SHORT TASK -> The data below should be restated word for word, with every picture omitted.

+--

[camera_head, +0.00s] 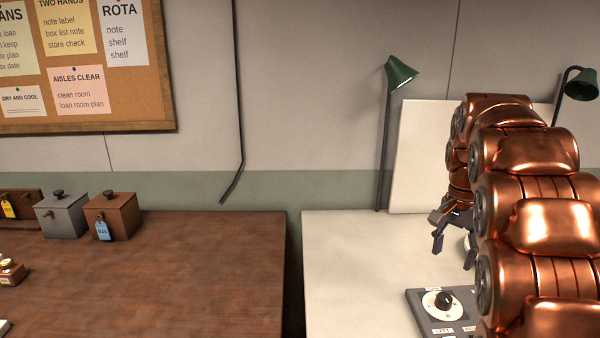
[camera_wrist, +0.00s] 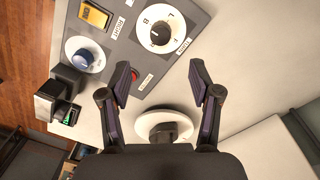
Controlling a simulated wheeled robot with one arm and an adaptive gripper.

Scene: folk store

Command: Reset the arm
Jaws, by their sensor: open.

+--

RESPONSE ->
[camera_head, +0.00s] 
[camera_wrist, +0.00s] 
Controlling a simulated wheeled robot with one arm and an adaptive gripper.

Scene: folk store

Command: Reset the arm
Jaws, by their sensor: open.

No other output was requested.